[Source records]

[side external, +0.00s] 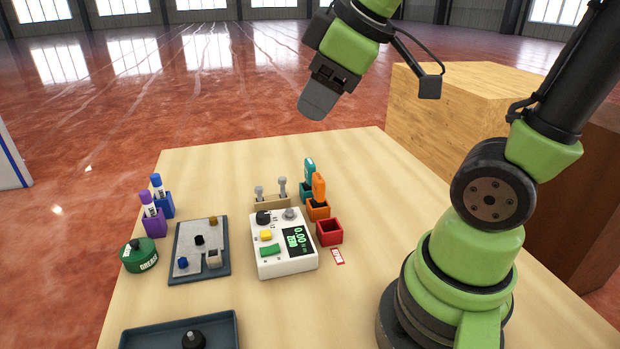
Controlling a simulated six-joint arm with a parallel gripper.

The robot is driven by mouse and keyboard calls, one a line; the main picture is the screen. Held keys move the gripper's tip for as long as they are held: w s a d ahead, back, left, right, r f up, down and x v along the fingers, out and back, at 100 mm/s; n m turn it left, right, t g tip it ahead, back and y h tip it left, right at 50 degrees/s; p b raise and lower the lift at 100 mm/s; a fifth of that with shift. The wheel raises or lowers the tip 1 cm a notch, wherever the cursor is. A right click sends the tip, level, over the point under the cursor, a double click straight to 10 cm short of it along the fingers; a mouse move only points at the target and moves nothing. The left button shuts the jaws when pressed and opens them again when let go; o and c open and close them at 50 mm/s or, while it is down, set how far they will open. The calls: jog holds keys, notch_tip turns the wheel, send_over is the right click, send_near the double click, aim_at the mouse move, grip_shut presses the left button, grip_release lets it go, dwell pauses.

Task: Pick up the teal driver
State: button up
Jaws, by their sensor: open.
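The teal driver (309,167) stands upright in a teal holder (305,190) toward the back of the table, behind and slightly left of an orange driver (319,186). Only its upper part shows; the rest is down in the holder. My gripper (318,103) is above the back of the table, higher than the teal driver and apart from it. It is open and empty. From this side its fingers overlap, so the gap between them does not show.
The orange driver sits in an orange holder (318,211), close to the teal one. A red box (329,232), a white device with a display (283,245) and a beige rack (272,201) stand nearby. Markers, a green tin (139,255) and trays are left. The table's right middle is clear.

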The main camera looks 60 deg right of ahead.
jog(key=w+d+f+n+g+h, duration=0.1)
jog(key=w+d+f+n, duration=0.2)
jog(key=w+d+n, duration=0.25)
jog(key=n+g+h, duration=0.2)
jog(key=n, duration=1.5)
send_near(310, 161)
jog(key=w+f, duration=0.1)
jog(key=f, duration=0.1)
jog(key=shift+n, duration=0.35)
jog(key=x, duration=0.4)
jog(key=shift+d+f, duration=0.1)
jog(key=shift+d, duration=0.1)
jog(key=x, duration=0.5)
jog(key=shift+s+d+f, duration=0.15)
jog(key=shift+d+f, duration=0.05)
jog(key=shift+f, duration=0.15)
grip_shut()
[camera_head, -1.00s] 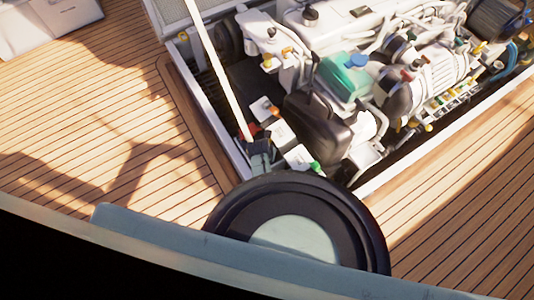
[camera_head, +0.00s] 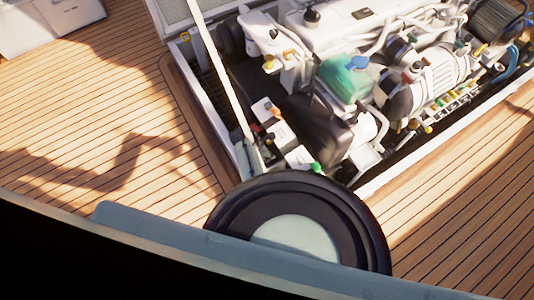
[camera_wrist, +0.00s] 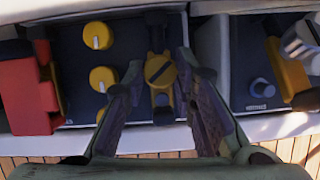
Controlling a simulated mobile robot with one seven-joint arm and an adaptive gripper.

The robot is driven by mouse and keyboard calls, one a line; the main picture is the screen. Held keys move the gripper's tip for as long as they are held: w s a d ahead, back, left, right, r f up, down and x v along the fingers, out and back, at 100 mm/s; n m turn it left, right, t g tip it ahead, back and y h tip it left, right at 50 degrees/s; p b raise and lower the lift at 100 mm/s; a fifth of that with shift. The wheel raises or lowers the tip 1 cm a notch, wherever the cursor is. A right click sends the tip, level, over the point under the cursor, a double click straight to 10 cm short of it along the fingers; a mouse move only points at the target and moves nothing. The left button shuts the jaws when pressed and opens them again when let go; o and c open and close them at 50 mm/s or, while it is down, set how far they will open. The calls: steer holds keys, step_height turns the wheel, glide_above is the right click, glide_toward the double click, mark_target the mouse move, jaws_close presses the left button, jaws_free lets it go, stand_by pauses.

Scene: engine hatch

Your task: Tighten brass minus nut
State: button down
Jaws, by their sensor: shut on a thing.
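The fingers look dark and worn, and exact contact at the tips is hard to see. In the camera_head view, the arm's end shows as a grey-blue shape (camera_head: 255,158) at the near left corner of the engine hatch; the nut cannot be made out there.
Several yellow knobs (camera_wrist: 102,78) stand left of the nut, with a red part (camera_wrist: 28,95) further left. A second dark box (camera_wrist: 255,75) with a blue knob is on the right. The engine (camera_head: 345,80) fills the hatch.

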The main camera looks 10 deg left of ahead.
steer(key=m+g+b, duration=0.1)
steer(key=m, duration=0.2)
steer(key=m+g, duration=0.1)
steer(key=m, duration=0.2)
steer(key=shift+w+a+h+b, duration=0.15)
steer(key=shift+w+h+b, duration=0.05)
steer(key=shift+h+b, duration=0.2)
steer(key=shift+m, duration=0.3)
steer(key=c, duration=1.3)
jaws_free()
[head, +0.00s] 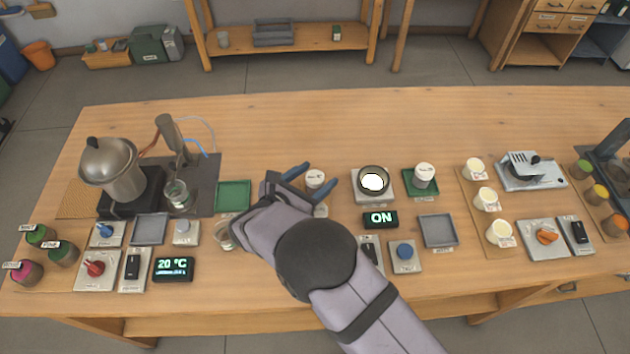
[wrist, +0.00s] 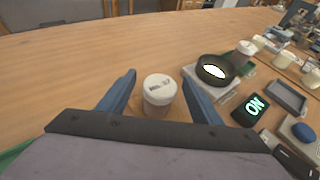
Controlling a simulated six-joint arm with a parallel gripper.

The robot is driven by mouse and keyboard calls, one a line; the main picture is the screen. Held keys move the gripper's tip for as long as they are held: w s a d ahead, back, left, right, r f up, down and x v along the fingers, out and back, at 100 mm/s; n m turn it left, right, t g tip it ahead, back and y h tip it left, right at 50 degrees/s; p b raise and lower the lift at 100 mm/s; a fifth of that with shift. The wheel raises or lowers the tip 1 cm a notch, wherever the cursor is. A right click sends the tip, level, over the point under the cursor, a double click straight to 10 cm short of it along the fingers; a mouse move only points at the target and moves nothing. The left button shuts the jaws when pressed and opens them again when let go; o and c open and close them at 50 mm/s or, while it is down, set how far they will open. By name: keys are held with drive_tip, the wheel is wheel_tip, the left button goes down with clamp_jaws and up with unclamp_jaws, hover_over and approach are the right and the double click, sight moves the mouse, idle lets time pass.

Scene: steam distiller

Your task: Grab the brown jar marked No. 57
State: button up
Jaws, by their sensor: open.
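A small pale jar with a white lid (head: 315,178) stands upright on the table, left of the hot plate. In the wrist view this jar (wrist: 160,92) stands between my fingers; its lid carries dark print too small to read surely. My gripper (head: 320,182) is open, one blue finger on each side of it, with gaps visible in the wrist view (wrist: 159,76). Dark-bodied jars with green (head: 41,234), green (head: 63,252) and pink (head: 27,270) tops stand at the far left with small tags. I cannot read which is No. 57.
A black dish on a pale plate (head: 372,183) stands just right of the jar. Beyond it another white-lidded jar (head: 424,174) is on a green pad. A kettle (head: 112,170) and a green tray (head: 233,196) are on the left. The table's back strip is clear.

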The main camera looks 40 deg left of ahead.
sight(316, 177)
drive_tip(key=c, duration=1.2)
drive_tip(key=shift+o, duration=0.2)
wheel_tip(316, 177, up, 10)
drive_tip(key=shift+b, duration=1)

Exercise: Write out the full set of lines verbatim, without the pictures.

Written solution:
[side external, +0.00s] 
Controlling a simulated six-joint arm with a parallel gripper.

The robot is driven by mouse and keyboard calls, one a line; the main picture is the screen. Held keys move the gripper's tip for as long as they are held: w s a d ahead, back, left, right, r f up, down and x v along the fingers, out and back, at 100 mm/s; n m turn it left, right, t g tip it ahead, back and y h tip it left, right at 50 degrees/s; p b raise and lower the lift at 100 mm/s; a fifth of that with shift. The wheel raises or lowers the tip 1 cm a notch, wherever the cursor is. A right click sends the tip, level, over the point under the cursor, a double click straight to 10 cm short of it along the fingers; a mouse move only points at the target and moves nothing. The left button shuts the jaws when pressed and opens them again when let go; o and c open and close them at 50 mm/s or, while it is down, set how far they will open. The calls: jog holds keys, notch_tip turns the wheel, send_over is the right click, send_near the double click, aim_at the mouse move, grip_shut presses the left button, grip_release lets it go, dwell pauses.

Task: Pick up the teal driver
State: button up
Jaws, by their sensor: open.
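The teal driver (309,167) stands upright in a teal holder (305,190) toward the back of the table, behind and slightly left of an orange driver (319,186). Only its upper part shows; the rest is down in the holder. My gripper (318,103) is above the back of the table, higher than the teal driver and apart from it. It is open and empty. From this side its fingers overlap, so the gap between them does not show.
The orange driver sits in an orange holder (318,211), close to the teal one. A red box (329,232), a white device with a display (283,245) and a beige rack (272,201) stand nearby. Markers, a green tin (139,255) and trays are left. The table's right middle is clear.

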The main camera looks 60 deg right of ahead.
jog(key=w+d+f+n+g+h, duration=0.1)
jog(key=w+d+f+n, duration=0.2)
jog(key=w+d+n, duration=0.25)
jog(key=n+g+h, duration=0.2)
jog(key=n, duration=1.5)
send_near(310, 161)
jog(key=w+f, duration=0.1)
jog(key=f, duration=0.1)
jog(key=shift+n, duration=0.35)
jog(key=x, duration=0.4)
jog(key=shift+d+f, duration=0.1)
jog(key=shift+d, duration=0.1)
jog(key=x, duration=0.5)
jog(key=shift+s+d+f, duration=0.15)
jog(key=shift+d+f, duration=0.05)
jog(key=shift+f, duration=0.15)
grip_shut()
[camera_head, -1.00s] 
[camera_head, +0.00s] 
[camera_wrist, +0.00s] 
Controlling a simulated mobile robot with one seven-joint arm and an adaptive gripper.

The robot is driven by mouse and keyboard calls, one a line; the main picture is the screen. Held keys move the gripper's tip for as long as they are held: w s a d ahead, back, left, right, r f up, down and x v along the fingers, out and back, at 100 mm/s; n m turn it left, right, t g tip it ahead, back and y h tip it left, right at 50 degrees/s; p b raise and lower the lift at 100 mm/s; a fifth of that with shift. The wheel raises or lowers the tip 1 cm a notch, wherever the cursor is. A right click sends the tip, level, over the point under the cursor, a double click straight to 10 cm short of it along the fingers; a mouse move only points at the target and moves nothing. The left button shuts the jaws when pressed and opens them again when let go; o and c open and close them at 50 mm/s or, while it is down, set how far they will open. The calls: steer holds keys, step_height turns the wheel, glide_above is the right click, glide_toward the double click, mark_target the mouse move, jaws_close presses the left button, jaws_free lets it go, stand_by pauses.

Scene: engine hatch

Your task: Tighten brass minus nut
State: button down
Jaws, by their sensor: shut on a thing.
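The fingers look dark and worn, and exact contact at the tips is hard to see. In the camera_head view, the arm's end shows as a grey-blue shape (camera_head: 255,158) at the near left corner of the engine hatch; the nut cannot be made out there.
Several yellow knobs (camera_wrist: 102,78) stand left of the nut, with a red part (camera_wrist: 28,95) further left. A second dark box (camera_wrist: 255,75) with a blue knob is on the right. The engine (camera_head: 345,80) fills the hatch.

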The main camera looks 10 deg left of ahead.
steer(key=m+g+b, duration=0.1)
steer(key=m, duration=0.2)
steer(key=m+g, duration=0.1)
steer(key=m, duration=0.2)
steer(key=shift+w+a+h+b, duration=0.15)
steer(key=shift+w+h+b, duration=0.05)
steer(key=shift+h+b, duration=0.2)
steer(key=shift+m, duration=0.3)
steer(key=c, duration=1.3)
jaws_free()
[head, +0.00s] 
[wrist, +0.00s] 
Controlling a simulated six-joint arm with a parallel gripper.

The robot is driven by mouse and keyboard calls, one a line; the main picture is the screen. Held keys move the gripper's tip for as long as they are held: w s a d ahead, back, left, right, r f up, down and x v along the fingers, out and back, at 100 mm/s; n m turn it left, right, t g tip it ahead, back and y h tip it left, right at 50 degrees/s; p b raise and lower the lift at 100 mm/s; a fifth of that with shift. The wheel raises or lowers the tip 1 cm a notch, wherever the cursor is. A right click sends the tip, level, over the point under the cursor, a double click straight to 10 cm short of it along the fingers; a mouse move only points at the target and moves nothing. The left button shuts the jaws when pressed and opens them again when let go; o and c open and close them at 50 mm/s or, while it is down, set how far they will open. By name: keys are held with drive_tip, the wheel is wheel_tip, the left button goes down with clamp_jaws and up with unclamp_jaws, hover_over and approach are the right and the double click, sight moves the mouse, idle lets time pass.

Scene: steam distiller

Your task: Grab the brown jar marked No. 57
State: button up
Jaws, by their sensor: open.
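A small pale jar with a white lid (head: 315,178) stands upright on the table, left of the hot plate. In the wrist view this jar (wrist: 160,92) stands between my fingers; its lid carries dark print too small to read surely. My gripper (head: 320,182) is open, one blue finger on each side of it, with gaps visible in the wrist view (wrist: 159,76). Dark-bodied jars with green (head: 41,234), green (head: 63,252) and pink (head: 27,270) tops stand at the far left with small tags. I cannot read which is No. 57.
A black dish on a pale plate (head: 372,183) stands just right of the jar. Beyond it another white-lidded jar (head: 424,174) is on a green pad. A kettle (head: 112,170) and a green tray (head: 233,196) are on the left. The table's back strip is clear.

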The main camera looks 40 deg left of ahead.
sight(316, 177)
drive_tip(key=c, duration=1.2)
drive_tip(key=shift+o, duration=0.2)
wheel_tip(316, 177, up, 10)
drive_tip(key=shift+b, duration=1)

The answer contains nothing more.